In between all of this fantasizing about Great Expectations it has been a bit of a bleh two weeks where I have not been able to write a single word. You have all been there – in that strange place where children scream and nobody sleeps and you feel stuck and creativity and joy seem few and far between and fuses are short. We all have great expectations when we start out on this adventure called parenting. And like the original story of Great Expectations, it is a rollercoaster of ups and downs with intense tension to the very end.

And then Portia and the Candy floss happened to me……

It started with a fun walk where we bought some pink candy floss. I gave this candy floss to Portia aka second mom because our kids were already high on sweet stuff of all kinds. As I handed this very insignificant bag of sugar to Portia her eyes filled with tears and she started telling me her candy floss story, a story that is really about so much more than candy floss and one that stretches over her whole life leading up to this point, containing all she stands for. This is what she told me; when she was little her mom used to support five children on R400 a month and a treat for them was to go to the beach every now and then. There they would often see people eating candy floss and they would marvel and wonder what it is. They had great expectations but for the longest time their story had the wrong pattern; it was all about how it should not be.

Then one day Portia’s mom found a pair of lost sunglasses. She called the number inside the case and the owner was so grateful that she ended up employing Portia’s mom permanently. Like Pip’s benefactor in Great Expectations this set in motion a series of events to change their story. Portia and her sister now work in the same complex as their mom. They bring in money and they can afford to buy their kids candy floss when they go to the beach.

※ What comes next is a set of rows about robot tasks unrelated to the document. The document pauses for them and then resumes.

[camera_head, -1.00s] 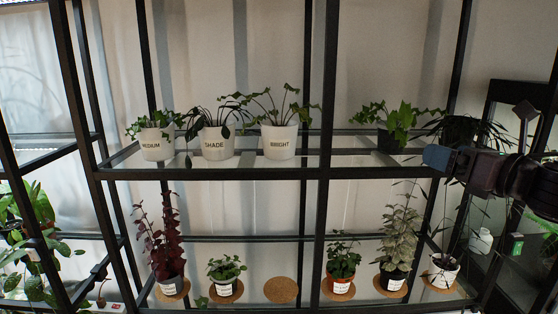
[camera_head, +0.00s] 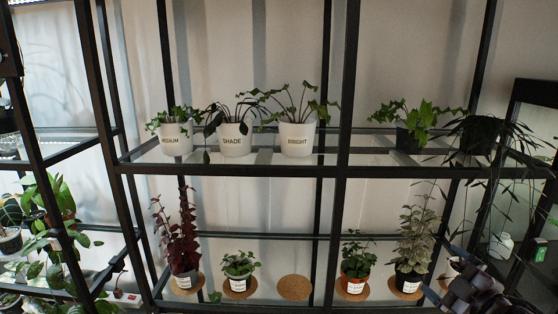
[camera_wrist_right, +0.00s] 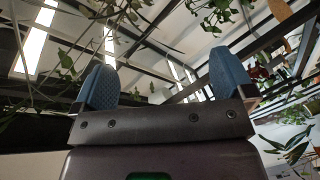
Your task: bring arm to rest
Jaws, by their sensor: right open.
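My right gripper (camera_wrist_right: 165,82) is open in the right wrist view, its two blue fingers apart with nothing between them. It points up toward the ceiling lights and hanging leaves. In the head view my right arm (camera_head: 475,292) is low at the bottom right corner, in front of the lower shelf's right end, and partly cut off by the frame edge. It hides part of the rightmost lower pot. My left gripper is not in view.
White pots labelled MEDIUM (camera_head: 175,141), SHADE (camera_head: 234,143) and BRIGHT (camera_head: 297,146) stand on the upper shelf. A dark pot (camera_head: 410,141) stands right of them. The lower shelf holds labelled plants on cork mats and one bare cork mat (camera_head: 294,288). Black rack posts (camera_head: 341,200) stand close ahead.

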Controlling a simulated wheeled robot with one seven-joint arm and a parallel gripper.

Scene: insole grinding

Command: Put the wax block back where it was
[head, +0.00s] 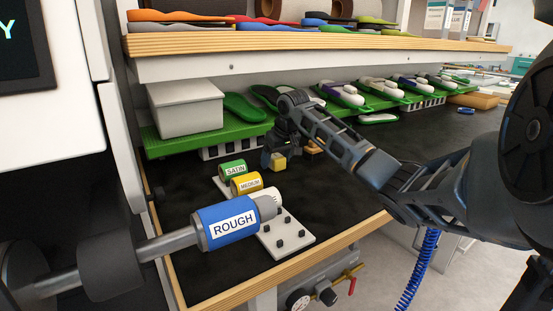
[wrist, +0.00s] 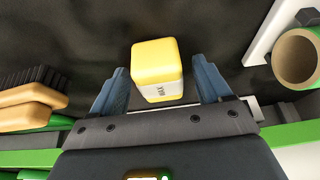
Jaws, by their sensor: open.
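The wax block (wrist: 157,66) is a yellow block with a pale label band, resting on the dark bench top. In the wrist view it lies between and just beyond the tips of my gripper (wrist: 160,85). The two blue-grey fingers are spread, with a visible gap on each side of the block. In the head view the wax block (head: 278,161) sits just in front of the green rack, beside my gripper (head: 270,156), whose fingers are partly hidden there.
A wooden brush (wrist: 35,105) lies left of the block in the wrist view. A green rack (head: 210,140) runs behind. A holder plate (head: 287,237) with SATIN and MEDIUM rolls stands in front, near the ROUGH drum (head: 230,222). The bench (head: 350,180) is clear to the right.

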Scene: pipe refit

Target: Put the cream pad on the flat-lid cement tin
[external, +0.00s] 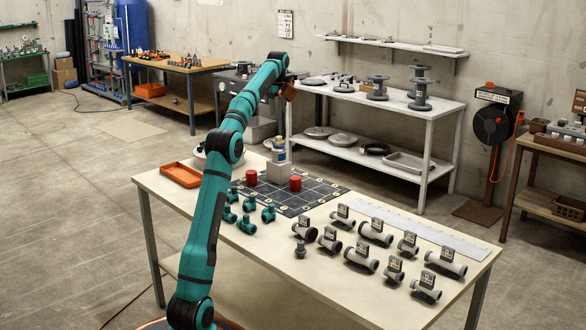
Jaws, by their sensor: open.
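My gripper (289,92) is raised high at the end of the arm, above and behind the work table, well apart from the things on it. It is small here and its fingers face downward; nothing shows held in it. A small tin with a pale and blue label (278,153) stands on a pale grey block at the back of the dark grid mat. Its lid shape is too small to tell. Two red cylinders (251,177) (295,183) stand on the mat. I cannot make out the cream pad with certainty.
An orange tray (181,175) lies at the table's back left. Several teal pipe fittings (247,225) stand left of centre. Several grey fittings with printed tags (375,233) fill the right half, before a pale ruler strip (425,234). The table's front left is bare. A shelf unit (380,100) stands behind.

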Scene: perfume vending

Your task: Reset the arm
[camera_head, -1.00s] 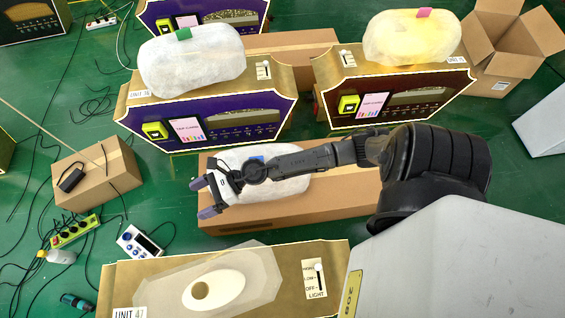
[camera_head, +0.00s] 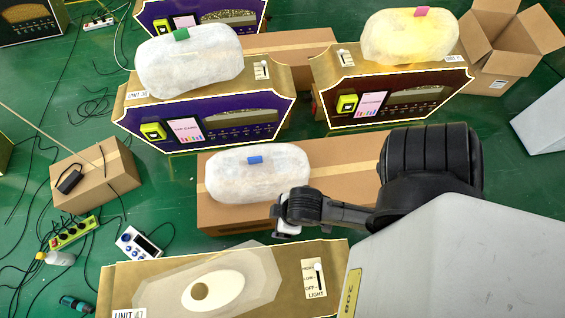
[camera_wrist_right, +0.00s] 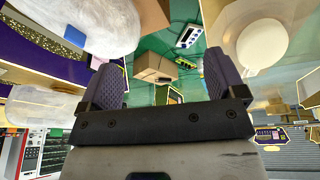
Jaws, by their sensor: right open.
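My right arm comes in from the right in the head view, and its wrist end (camera_head: 290,222) hangs over the front edge of a long cardboard box (camera_head: 345,170). The fingers are mostly hidden there. In the right wrist view my right gripper (camera_wrist_right: 163,80) is open, with two dark textured fingers wide apart and nothing between them. A white wrapped bundle with a blue tag (camera_head: 250,177) lies on the box, just up-left of the wrist. My left gripper is not in view.
The UNIT 47 machine (camera_head: 275,303), with a light switch plate, stands below the arm. Two machines (camera_head: 205,122) (camera_head: 390,98) with wrapped bundles on top stand behind. A small box (camera_head: 97,178), power strip (camera_head: 73,231) and cables lie on the green floor at left.

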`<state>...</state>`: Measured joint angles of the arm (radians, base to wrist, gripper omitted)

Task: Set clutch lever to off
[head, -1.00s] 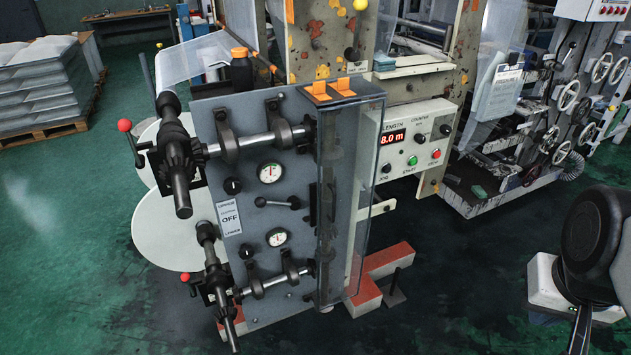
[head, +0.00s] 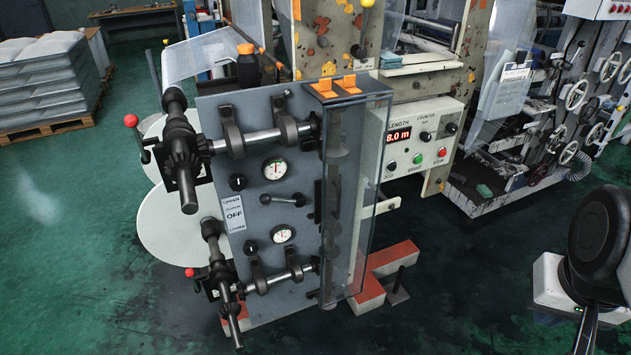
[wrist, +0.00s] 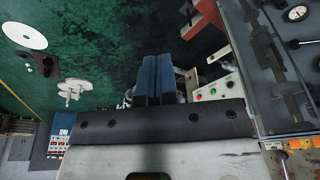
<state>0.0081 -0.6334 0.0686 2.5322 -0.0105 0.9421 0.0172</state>
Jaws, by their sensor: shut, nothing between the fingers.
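In the wrist view the lever (wrist: 303,44) is at the right edge, seen upside down and cut off. My gripper (wrist: 151,78) has two blue fingers pressed together, empty and well away from the lever. The head view does not show its fingertips.
A clear guard (head: 345,200) stands just right of the lever. Shafts (head: 262,139) with dark collars run above and below it, and red-knobbed handles (head: 138,121) stick out at left. A button panel (head: 422,139) is farther right. Floor space in front is open.

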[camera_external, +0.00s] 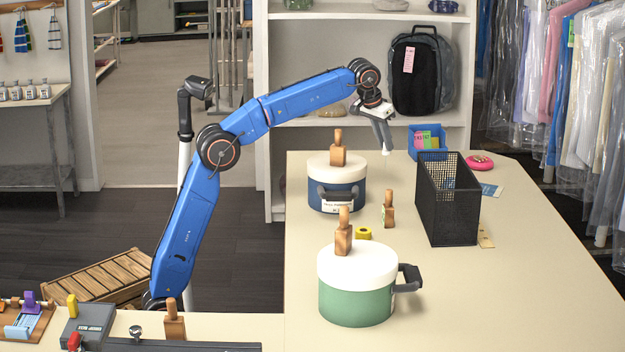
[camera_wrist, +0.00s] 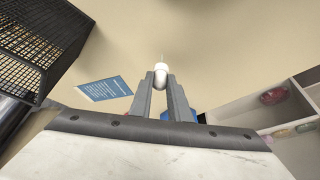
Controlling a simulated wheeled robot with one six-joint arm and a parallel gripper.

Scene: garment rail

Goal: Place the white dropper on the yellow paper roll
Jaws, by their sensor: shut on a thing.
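My gripper (camera_external: 386,146) is above the far part of the table, pointing down beyond the blue pot. It is shut on the white dropper (camera_external: 386,153), whose small white tip shows below the fingers. In the wrist view the white dropper (camera_wrist: 160,72) sits between the fingertips (camera_wrist: 162,88), its thin tip pointing away from the gripper. The yellow paper roll (camera_external: 363,233) lies on the table between the blue pot and the green pot, well nearer the camera than my gripper. It is not seen in the wrist view.
A blue pot (camera_external: 336,198) and a green pot (camera_external: 355,302) stand on the table, wooden-handled stamps on their lids. Another wooden stamp (camera_external: 388,210) stands by the roll. A black mesh basket (camera_external: 448,205), blue bin (camera_external: 426,140) and pink tape (camera_external: 479,162) are rightward. The right front is clear.

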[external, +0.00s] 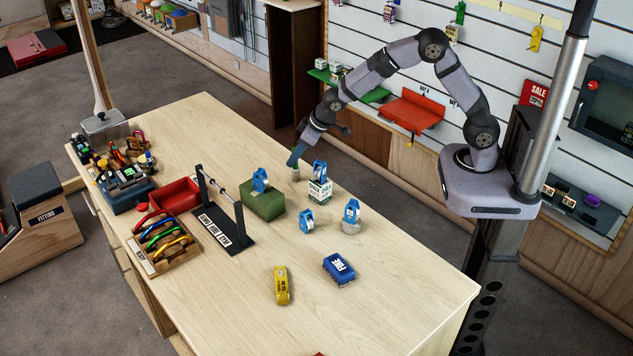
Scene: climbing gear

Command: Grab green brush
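My gripper (297,158) is at the far edge of the table, pointing down, just left of the white and green box. A small grey-green shape with a pale tip shows at its fingertips, low over or at the tabletop. It may be the green brush, but it is too small to tell, and so is whether the fingers are shut on it. I see no other clear green brush. A blue brush-like block marked "FINE" (339,268) and a yellow one (282,285) lie at the front of the table.
The white and green box (320,190) carries a blue pulley-like device (320,170). Similar blue devices stand on a green block (263,204), a grey round stand (351,228) and the table. A black bar stand (225,233), red tray (175,194) and carabiner tray (164,262) are left. The front right is clear.

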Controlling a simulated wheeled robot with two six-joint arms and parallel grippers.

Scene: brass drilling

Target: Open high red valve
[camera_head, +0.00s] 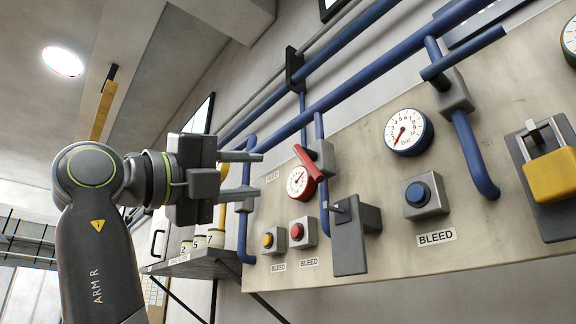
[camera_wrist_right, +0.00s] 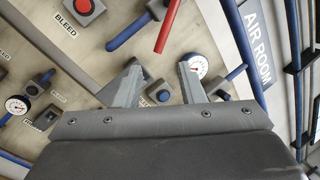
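The red valve lever (camera_head: 308,163) sits on a grey valve body (camera_head: 322,157) on a blue pipe high on the wooden panel. It slants from upper left to lower right. In the right wrist view the red lever (camera_wrist_right: 168,27) shows at the top, beyond the fingertips. My right gripper (camera_head: 256,173) is left of the lever in the head view, with its fingers apart and nothing between them. It looks clear of the lever. The wrist view also shows the open right fingers (camera_wrist_right: 159,75). My left gripper is in neither view.
The panel (camera_head: 365,160) carries a red-rimmed gauge (camera_head: 300,183), a blue-rimmed gauge (camera_head: 408,131), red (camera_head: 297,231), yellow (camera_head: 267,240) and blue (camera_head: 418,194) buttons, a grey bracket (camera_head: 350,235) and a yellow padlock (camera_head: 552,175). Blue pipes (camera_head: 380,65) cross above. A shelf (camera_head: 200,262) stands lower left.

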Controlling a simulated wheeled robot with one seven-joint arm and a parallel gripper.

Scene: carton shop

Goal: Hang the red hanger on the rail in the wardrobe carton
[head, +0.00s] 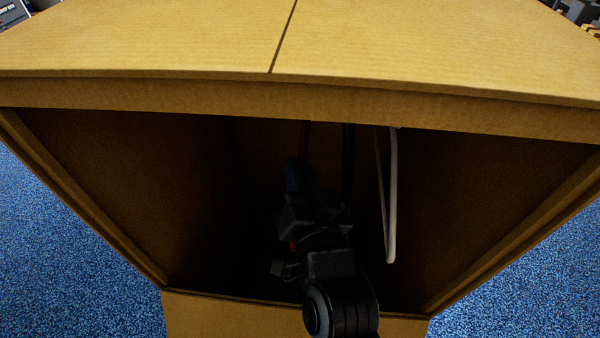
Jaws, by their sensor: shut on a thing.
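The wardrobe carton (300,97) stands open toward me, and its inside is dark. My gripper (305,185) is inside it, near the middle, shut on the red hanger (304,138). Only a thin red strip of that hanger shows above my gripper, with a small red spot lower by the wrist. The rest of it is hidden by my arm and the shadow. The rail is hidden behind the carton's top front edge, so I cannot tell whether the hanger touches it.
A white hanger (391,195) hangs inside, right of my gripper. A dark upright strip (347,150), perhaps another hanger, shows between it and the red one. The carton's side walls stand left and right of my arm. Blue carpet (70,250) lies outside.

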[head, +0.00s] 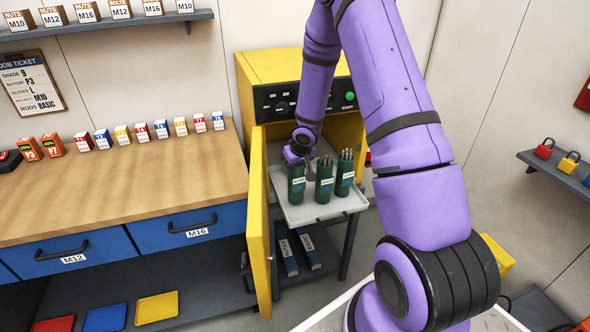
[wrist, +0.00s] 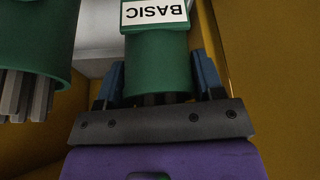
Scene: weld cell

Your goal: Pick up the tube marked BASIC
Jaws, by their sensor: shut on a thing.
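Three dark green tubes with white labels stand in a row at the yellow cabinet. The BASIC tube (wrist: 158,62) shows in the wrist view, its label upside down, between my gripper's two blue fingers. My gripper (head: 297,165) is shut on it, reaching it from the far side of the row. In the head view it is the left tube (head: 296,188), its top partly hidden by my gripper. It looks upright at the tray (head: 318,211); I cannot tell whether its base touches. The middle tube (head: 324,183) and right tube (head: 345,177) hold grey rods.
The yellow cabinet (head: 262,75) surrounds the tray, with its open door (head: 259,235) close on the left. Blue boxes (head: 287,253) lie on the shelf below. A wooden workbench (head: 130,185) stands left. The neighbouring tube (wrist: 38,45) is close beside in the wrist view.

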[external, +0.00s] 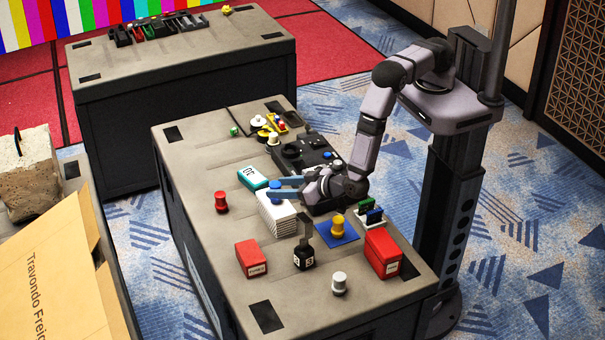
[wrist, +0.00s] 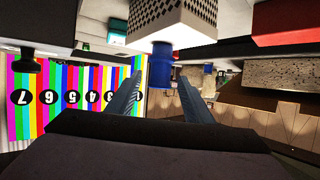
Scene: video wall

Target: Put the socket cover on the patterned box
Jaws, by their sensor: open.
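The patterned box (external: 277,222), white with a fine pattern on its sides, stands on the near table in the external view. In the wrist view, where the scene looks upside down, the box (wrist: 174,13) is at the top. A blue socket cover (wrist: 162,70) stands upright against the box's white top face, and they appear to touch. My gripper (external: 273,190) is over the box, with its fingers pointing left. In the wrist view my gripper (wrist: 160,83) is open, with one finger on each side of the blue cover and gaps visible. The fingers partly hide the cover in the external view.
Red (external: 221,202), yellow (external: 338,224) and white (external: 339,283) pegs stand around the box. Two red boxes (external: 251,259) (external: 382,254), a black bottle-like item (external: 304,255) and a teal box (external: 252,178) are near. A black device (external: 306,155) lies behind.

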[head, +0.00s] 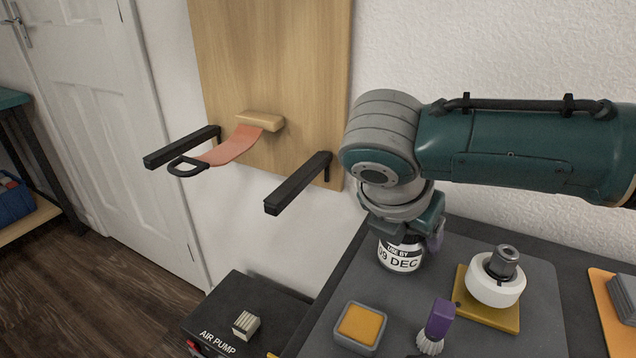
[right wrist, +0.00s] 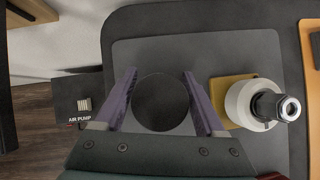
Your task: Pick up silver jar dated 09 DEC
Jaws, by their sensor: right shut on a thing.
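The silver jar (head: 401,255) shows in the head view under my right gripper, its white label reading "USE BY 09 DEC". It stands upright at the back left of the grey mat; I cannot tell whether its base touches the mat. My right gripper (head: 410,232) points down and is shut on the jar, its purple-grey fingers on either side. In the right wrist view the jar's dark round top (right wrist: 161,103) sits between the two fingers (right wrist: 159,78). The gripper hides the jar's upper part in the head view. My left gripper is not in view.
On the grey mat (head: 530,328) are a white round part with a metal top (head: 495,283) on a yellow plate, a purple-handled brush (head: 438,322) and an orange-filled square dish (head: 360,325). The air pump box (head: 255,300) stands left. Two black wall arms (head: 300,183) project nearby.

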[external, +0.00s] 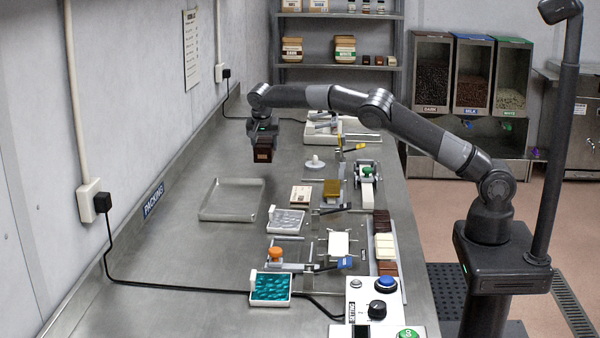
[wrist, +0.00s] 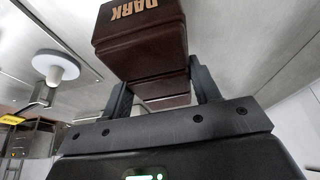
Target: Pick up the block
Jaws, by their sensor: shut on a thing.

I realised on that short drive to the bus as she told her story that really my great expectations lacked a bit of gratitude. The gap between my expectations and those of Portia humbles me. I have never had to survive on R400 a month, I have never had to gamble away the little money I have in the hope of making more, I have never had to wear shoes that 4 other children wore before me. I’m ok with my kids not sleeping. I’m ok with tantrums and “mommy I don’t like you’s”. I’m ok because we can eat candy floss every day. And just perhaps happiness lies in lowering those great expectations to a realistic level. Like Pip I count myself as lucky and as blessed and I know that life has so much in store for me, but I will not expect a tantrum-free bath hour tonight.